**REQUIRED TASK**
Retype nothing except the lines below from the one with "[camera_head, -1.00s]" through the one with "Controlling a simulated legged", exactly, with images left out.

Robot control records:
+++

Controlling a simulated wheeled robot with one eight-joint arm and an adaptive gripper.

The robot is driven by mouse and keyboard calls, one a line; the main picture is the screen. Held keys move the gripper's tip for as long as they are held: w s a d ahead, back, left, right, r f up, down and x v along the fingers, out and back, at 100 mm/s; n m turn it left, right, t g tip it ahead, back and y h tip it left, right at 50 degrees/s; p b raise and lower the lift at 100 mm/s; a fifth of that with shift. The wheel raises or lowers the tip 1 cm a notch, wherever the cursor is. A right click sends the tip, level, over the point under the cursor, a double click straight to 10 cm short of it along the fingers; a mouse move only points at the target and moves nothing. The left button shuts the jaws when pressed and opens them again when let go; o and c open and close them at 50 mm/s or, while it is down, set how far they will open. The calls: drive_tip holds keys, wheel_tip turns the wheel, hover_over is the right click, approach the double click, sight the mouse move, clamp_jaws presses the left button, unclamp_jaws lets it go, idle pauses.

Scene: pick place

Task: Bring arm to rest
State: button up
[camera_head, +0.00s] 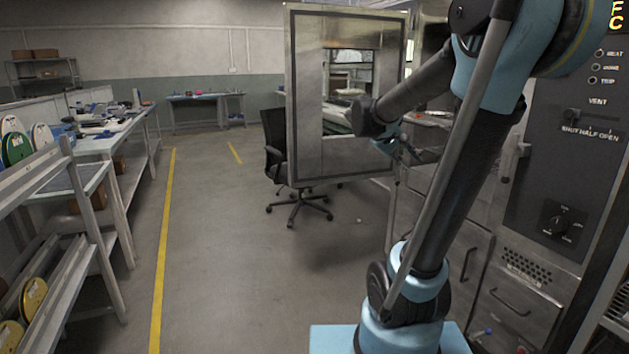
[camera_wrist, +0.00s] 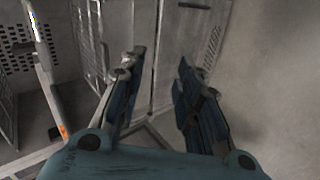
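My arm rises from its blue base at the lower right of the head view and bends at the elbow near the top right. From there the forearm reaches left and away. My gripper (camera_head: 405,148) is in front of the metal cabinets, close to the open oven door. In the wrist view my gripper (camera_wrist: 160,75) has its two blue-and-black fingers spread wide apart. Nothing is between them; cabinet fronts and grey floor show behind.
The open metal door (camera_head: 305,110) with a window stands left of my gripper. A control panel (camera_head: 575,140) is at right. An office chair (camera_head: 298,200) stands behind the door. Workbenches (camera_head: 95,145) line the left. The floor (camera_head: 220,260) between is clear.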

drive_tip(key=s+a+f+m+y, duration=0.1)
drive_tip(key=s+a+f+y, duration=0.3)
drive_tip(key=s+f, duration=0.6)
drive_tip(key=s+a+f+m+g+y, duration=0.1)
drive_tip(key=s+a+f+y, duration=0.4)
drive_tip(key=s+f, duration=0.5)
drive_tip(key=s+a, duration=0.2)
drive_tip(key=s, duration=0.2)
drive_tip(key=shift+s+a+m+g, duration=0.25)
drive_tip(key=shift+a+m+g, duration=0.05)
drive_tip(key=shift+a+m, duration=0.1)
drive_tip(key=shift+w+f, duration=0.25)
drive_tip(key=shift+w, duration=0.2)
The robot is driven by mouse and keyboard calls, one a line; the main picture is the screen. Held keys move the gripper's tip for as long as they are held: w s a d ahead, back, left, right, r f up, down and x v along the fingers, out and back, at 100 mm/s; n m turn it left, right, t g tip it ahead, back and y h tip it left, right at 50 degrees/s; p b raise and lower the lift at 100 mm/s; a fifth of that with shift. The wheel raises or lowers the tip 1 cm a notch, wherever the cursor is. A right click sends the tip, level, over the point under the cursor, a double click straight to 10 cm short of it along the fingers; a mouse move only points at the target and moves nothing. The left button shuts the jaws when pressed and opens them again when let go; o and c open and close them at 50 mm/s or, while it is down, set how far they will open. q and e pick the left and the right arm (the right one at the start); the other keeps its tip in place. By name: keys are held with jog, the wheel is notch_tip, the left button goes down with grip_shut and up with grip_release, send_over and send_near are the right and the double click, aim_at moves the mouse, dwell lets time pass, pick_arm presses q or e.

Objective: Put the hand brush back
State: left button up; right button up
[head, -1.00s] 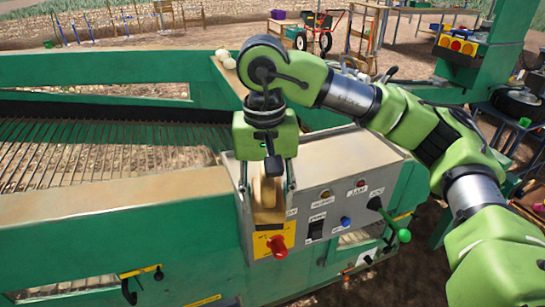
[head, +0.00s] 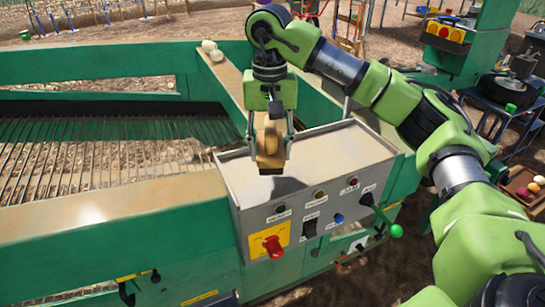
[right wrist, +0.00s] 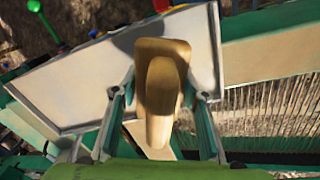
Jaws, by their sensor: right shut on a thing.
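The hand brush (head: 270,148) is wooden, with dark bristles at its lower end in the head view. My right gripper (head: 270,150) is shut on it and holds it above the grey top of the control box (head: 330,152). In the right wrist view the brush (right wrist: 160,85) sits between the two fingers (right wrist: 160,100), with the box top (right wrist: 75,90) below it. A dark shadow lies on the box top beside the brush. The brush looks apart from the box. My left gripper is in neither view.
The box front carries a red knob (head: 273,246), several small buttons and a green-tipped lever (head: 396,230). The green machine frame (head: 110,245) surrounds a bed of metal rods (head: 100,155). A crate of produce (head: 525,187) stands at right.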

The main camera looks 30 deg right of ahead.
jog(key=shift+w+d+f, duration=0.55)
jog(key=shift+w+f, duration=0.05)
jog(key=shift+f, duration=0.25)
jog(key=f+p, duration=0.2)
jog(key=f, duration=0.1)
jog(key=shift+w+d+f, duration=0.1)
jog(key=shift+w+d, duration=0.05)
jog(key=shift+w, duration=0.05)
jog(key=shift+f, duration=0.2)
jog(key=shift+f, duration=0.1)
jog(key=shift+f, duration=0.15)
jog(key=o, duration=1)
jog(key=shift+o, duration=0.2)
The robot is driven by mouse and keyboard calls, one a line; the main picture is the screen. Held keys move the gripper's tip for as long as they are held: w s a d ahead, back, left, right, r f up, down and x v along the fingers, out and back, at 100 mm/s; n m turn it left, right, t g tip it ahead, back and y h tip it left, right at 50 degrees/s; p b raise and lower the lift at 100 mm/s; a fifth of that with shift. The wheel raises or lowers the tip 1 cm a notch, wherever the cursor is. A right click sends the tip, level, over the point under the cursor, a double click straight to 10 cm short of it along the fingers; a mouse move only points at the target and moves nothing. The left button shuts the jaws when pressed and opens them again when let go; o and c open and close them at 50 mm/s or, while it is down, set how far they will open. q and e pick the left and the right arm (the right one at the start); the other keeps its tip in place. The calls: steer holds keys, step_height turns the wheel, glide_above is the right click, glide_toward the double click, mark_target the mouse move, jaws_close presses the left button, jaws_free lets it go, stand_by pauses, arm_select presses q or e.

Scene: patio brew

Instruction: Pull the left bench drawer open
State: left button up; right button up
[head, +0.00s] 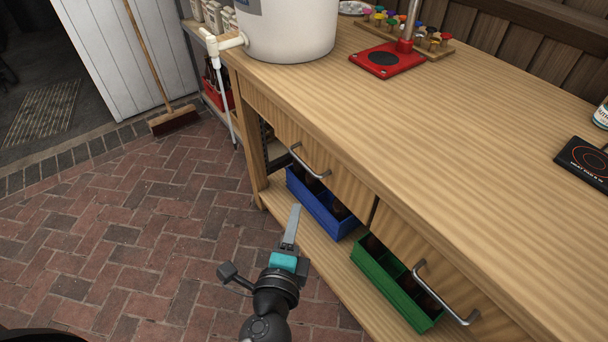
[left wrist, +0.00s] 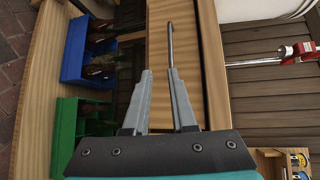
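The left bench drawer (head: 285,130) sits under the bench top, and its front looks flush with the bench. Its metal bar handle (head: 309,166) also shows in the left wrist view (left wrist: 170,42), seen nearly end to end. My left gripper (head: 295,212) is in front of the bench, below and short of the handle in the head view. In the left wrist view its two fingers (left wrist: 160,72) stand apart with nothing between them. The handle lies beyond the tips, nearer the right finger. My right gripper is not in view.
A blue crate (head: 318,212) and a green crate (head: 385,285) with bottles stand on the lower shelf (head: 300,248). The right drawer has its own handle (head: 440,295). A white bucket (head: 285,30) stands on the bench top (head: 420,110).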

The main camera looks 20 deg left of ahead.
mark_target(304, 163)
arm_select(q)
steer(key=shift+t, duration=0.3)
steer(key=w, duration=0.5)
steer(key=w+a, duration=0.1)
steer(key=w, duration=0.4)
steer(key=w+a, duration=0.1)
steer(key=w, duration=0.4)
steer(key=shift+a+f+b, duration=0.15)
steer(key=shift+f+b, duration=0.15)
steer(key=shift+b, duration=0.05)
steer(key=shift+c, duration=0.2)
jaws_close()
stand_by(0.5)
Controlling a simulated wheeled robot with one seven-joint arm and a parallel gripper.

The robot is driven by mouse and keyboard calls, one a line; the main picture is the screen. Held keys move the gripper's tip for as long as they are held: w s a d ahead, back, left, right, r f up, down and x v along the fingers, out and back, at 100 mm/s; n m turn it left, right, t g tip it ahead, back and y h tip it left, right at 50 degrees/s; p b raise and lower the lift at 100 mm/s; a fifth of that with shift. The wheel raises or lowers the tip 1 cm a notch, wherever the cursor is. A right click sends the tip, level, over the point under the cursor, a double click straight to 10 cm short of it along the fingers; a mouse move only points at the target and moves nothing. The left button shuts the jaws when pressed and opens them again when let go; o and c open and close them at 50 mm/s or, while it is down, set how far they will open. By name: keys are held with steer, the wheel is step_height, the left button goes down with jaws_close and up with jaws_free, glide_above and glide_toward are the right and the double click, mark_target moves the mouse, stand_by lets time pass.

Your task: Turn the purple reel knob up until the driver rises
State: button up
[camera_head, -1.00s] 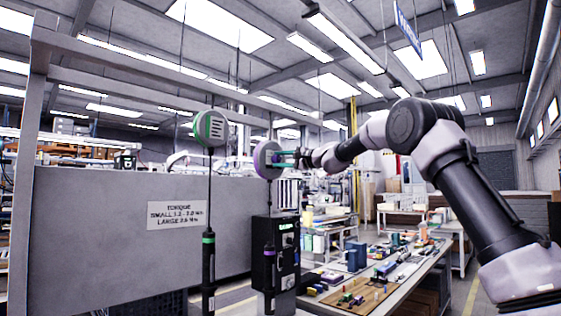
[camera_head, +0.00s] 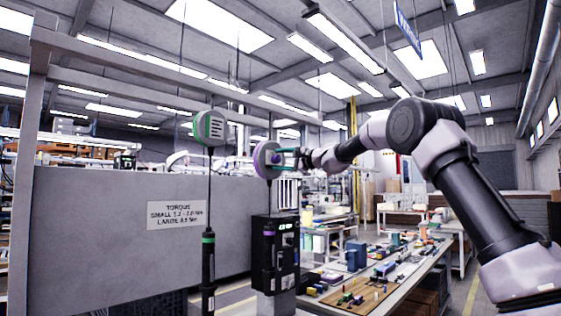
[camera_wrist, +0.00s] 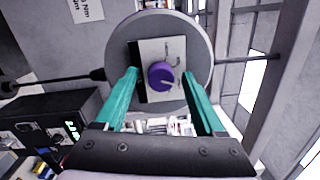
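The purple reel (camera_head: 264,160) hangs from the overhead rail. In the wrist view its round grey face (camera_wrist: 200,38) carries a pale plate with the purple knob (camera_wrist: 160,76) in the middle. The knob's white mark points to the right. My gripper (camera_wrist: 160,72) is open, with one teal finger on each side of the knob and a visible gap to both. In the head view my gripper (camera_head: 285,158) is at the reel's right side. The black driver with a purple band (camera_head: 268,234) hangs below the reel, in front of the black box.
The green reel (camera_head: 210,128) and its green-banded driver (camera_head: 208,265) hang to the left. The black box with a lit display (camera_head: 287,250) stands below the purple reel. A cluttered workbench (camera_head: 395,285) is to the right.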

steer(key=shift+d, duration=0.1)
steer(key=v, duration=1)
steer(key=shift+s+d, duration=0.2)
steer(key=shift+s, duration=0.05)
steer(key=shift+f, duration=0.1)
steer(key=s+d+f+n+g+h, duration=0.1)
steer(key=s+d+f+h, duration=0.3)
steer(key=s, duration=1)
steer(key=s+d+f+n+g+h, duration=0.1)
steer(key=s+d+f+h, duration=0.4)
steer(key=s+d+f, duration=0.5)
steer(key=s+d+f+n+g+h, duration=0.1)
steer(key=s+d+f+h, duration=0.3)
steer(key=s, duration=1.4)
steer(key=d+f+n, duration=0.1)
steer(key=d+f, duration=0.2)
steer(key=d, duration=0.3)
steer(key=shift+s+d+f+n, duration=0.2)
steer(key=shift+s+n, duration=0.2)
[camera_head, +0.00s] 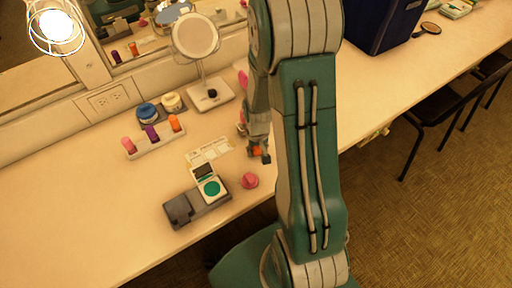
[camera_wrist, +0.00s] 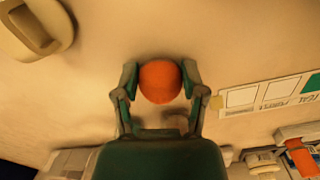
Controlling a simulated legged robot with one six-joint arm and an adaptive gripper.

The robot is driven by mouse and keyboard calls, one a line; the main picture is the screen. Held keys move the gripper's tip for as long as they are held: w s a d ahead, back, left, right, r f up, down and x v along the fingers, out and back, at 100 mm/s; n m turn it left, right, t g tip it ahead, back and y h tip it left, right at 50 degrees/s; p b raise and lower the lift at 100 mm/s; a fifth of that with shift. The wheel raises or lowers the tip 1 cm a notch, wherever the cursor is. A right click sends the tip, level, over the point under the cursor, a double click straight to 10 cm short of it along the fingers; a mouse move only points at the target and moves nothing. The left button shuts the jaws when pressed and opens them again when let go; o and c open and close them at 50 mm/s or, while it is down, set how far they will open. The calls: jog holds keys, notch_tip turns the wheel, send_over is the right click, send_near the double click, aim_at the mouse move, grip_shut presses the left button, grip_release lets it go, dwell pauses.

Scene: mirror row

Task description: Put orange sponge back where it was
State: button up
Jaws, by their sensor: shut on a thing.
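The orange sponge (camera_wrist: 159,82) is round and sits between the two fingers of my gripper (camera_wrist: 159,85) in the wrist view, with a finger against each side. In the head view my gripper (camera_head: 260,155) points down over the counter, and a small part of the orange sponge (camera_head: 257,151) shows at it. I cannot tell whether the sponge touches the counter. A pink sponge (camera_head: 249,181) sits on the counter just in front of my gripper.
A white rack (camera_head: 155,141) holds several coloured items. A round mirror (camera_head: 197,37) stands behind. A dark blue case (camera_head: 385,20) is at back right.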

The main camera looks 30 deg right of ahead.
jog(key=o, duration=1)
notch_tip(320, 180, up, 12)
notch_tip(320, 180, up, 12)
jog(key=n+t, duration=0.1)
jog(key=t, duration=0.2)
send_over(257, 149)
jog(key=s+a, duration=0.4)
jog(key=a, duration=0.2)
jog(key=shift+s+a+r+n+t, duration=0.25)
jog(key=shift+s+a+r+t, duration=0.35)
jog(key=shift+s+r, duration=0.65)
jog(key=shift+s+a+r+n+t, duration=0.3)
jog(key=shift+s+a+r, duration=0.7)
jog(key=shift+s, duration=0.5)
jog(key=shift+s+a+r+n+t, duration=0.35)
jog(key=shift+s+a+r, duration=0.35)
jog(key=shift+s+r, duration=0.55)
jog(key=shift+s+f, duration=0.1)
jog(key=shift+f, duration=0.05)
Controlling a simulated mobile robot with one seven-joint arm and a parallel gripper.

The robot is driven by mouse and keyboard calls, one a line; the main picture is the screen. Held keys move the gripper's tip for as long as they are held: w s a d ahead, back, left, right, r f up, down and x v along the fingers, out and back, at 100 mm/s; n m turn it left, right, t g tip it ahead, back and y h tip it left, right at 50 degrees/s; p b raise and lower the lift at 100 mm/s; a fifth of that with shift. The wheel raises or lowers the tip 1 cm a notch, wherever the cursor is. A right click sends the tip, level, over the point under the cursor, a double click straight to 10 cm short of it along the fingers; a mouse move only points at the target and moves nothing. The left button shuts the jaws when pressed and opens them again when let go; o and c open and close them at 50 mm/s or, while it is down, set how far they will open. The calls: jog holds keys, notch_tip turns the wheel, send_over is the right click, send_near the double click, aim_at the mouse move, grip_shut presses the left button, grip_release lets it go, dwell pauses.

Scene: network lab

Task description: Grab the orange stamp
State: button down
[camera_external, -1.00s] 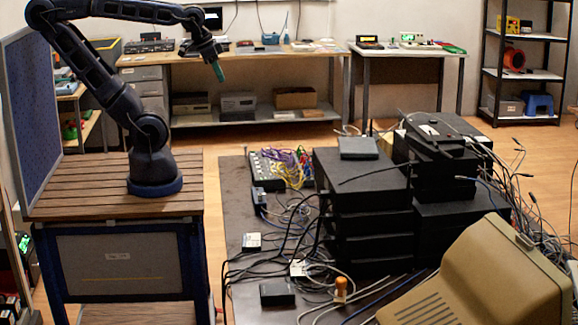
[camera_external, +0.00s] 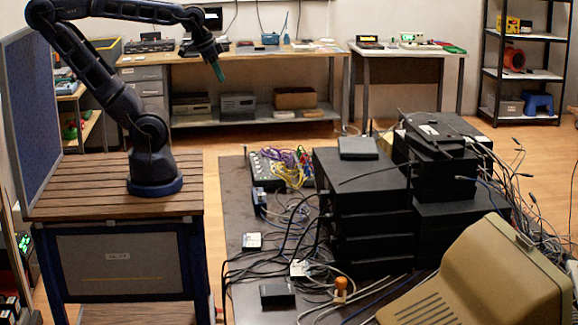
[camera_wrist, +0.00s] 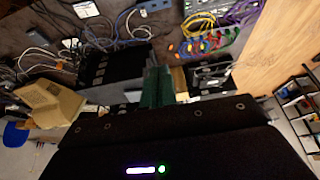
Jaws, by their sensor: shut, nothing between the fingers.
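The orange stamp (camera_external: 340,290) stands upright near the front edge of the dark table, among loose cables and left of the beige monitor. I cannot make it out for sure in the wrist view. My gripper (camera_external: 218,72) hangs from the raised arm at the upper left, high up and far from the stamp. Its green fingers also show in the wrist view (camera_wrist: 157,87), shut together with nothing between them.
Stacked black boxes (camera_external: 364,215) fill the middle of the dark table (camera_external: 236,190). A beige monitor (camera_external: 485,280) stands at the front right, also in the wrist view (camera_wrist: 48,103). A small black box (camera_external: 277,294) lies left of the stamp. Cables (camera_external: 375,298) run close by.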

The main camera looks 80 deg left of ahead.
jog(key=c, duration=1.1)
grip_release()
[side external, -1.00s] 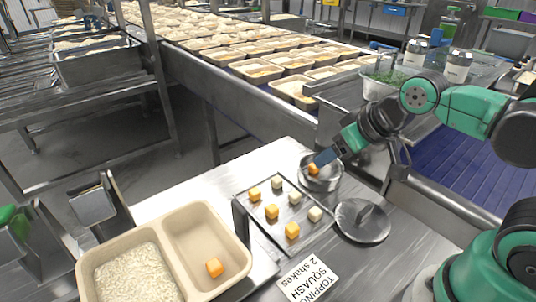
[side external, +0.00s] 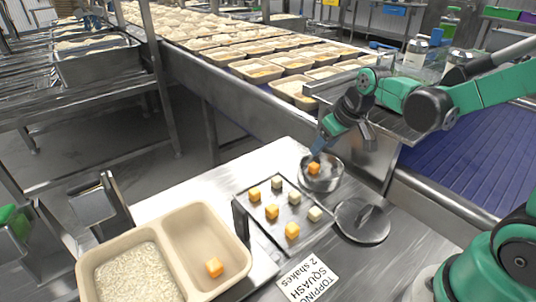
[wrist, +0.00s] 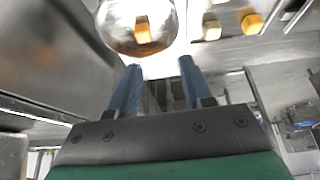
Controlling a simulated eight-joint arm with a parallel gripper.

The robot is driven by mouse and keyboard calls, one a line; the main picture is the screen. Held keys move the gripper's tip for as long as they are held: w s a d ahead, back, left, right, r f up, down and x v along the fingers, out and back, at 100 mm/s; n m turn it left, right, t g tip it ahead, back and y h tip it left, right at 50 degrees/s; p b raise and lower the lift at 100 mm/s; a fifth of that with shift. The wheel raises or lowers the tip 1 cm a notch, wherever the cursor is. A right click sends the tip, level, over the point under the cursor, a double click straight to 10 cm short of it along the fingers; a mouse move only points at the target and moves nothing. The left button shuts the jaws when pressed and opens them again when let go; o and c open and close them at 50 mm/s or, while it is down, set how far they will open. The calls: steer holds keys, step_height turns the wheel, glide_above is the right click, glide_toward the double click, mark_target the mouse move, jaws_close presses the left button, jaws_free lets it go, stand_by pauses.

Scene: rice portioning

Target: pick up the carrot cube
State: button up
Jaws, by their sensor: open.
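An orange cube (side external: 314,168), seemingly the carrot cube, lies inside a round steel pot (side external: 333,184). It also shows in the wrist view (wrist: 142,30), inside the pot (wrist: 112,38). My gripper (side external: 318,149) is at the pot's far rim in the side view. In the wrist view its two blue fingers (wrist: 158,70) are apart with nothing between them, and the pot lies beyond their tips. More orange cubes (side external: 272,212) and pale cubes (side external: 294,198) sit on a dark-rimmed tray (side external: 244,190). Another orange cube (side external: 214,267) lies in a beige container.
The beige container (side external: 246,243) has rice (side external: 130,277) in its left compartment. A steel lid (side external: 362,222) lies beside the pot, and a topping sign (side external: 308,279) lies in front. A conveyor with filled trays (side external: 255,70) runs behind the table.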

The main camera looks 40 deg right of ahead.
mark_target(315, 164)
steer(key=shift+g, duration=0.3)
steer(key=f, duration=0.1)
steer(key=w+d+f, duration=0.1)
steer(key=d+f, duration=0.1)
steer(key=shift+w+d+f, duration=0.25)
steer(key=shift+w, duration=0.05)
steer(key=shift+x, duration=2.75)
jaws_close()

+++

**SOLUTION FOR THIS PROBLEM**
[camera_head, -1.00s] 
[camera_head, +0.00s] 
[camera_wrist, +0.00s] 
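The purple reel (camera_head: 264,160) hangs from the overhead rail. In the wrist view its round grey face (camera_wrist: 200,38) carries a pale plate with the purple knob (camera_wrist: 160,76) in the middle. The knob's white mark points to the right. My gripper (camera_wrist: 160,72) is open, with one teal finger on each side of the knob and a visible gap to both. In the head view my gripper (camera_head: 285,158) is at the reel's right side. The black driver with a purple band (camera_head: 268,234) hangs below the reel, in front of the black box.
The green reel (camera_head: 210,128) and its green-banded driver (camera_head: 208,265) hang to the left. The black box with a lit display (camera_head: 287,250) stands below the purple reel. A cluttered workbench (camera_head: 395,285) is to the right.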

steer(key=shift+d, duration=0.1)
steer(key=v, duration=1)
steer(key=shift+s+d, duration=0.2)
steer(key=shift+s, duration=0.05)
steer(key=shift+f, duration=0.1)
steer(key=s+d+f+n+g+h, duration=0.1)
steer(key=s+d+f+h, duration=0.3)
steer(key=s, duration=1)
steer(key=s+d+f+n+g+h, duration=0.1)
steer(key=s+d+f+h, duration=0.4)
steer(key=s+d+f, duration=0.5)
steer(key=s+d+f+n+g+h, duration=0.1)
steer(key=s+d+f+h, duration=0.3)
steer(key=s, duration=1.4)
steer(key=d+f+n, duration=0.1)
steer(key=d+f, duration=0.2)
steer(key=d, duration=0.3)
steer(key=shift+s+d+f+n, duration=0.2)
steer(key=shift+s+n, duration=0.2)
[camera_head, +0.00s] 
[camera_wrist, +0.00s] 
Controlling a simulated legged robot with one six-joint arm and an adaptive gripper.

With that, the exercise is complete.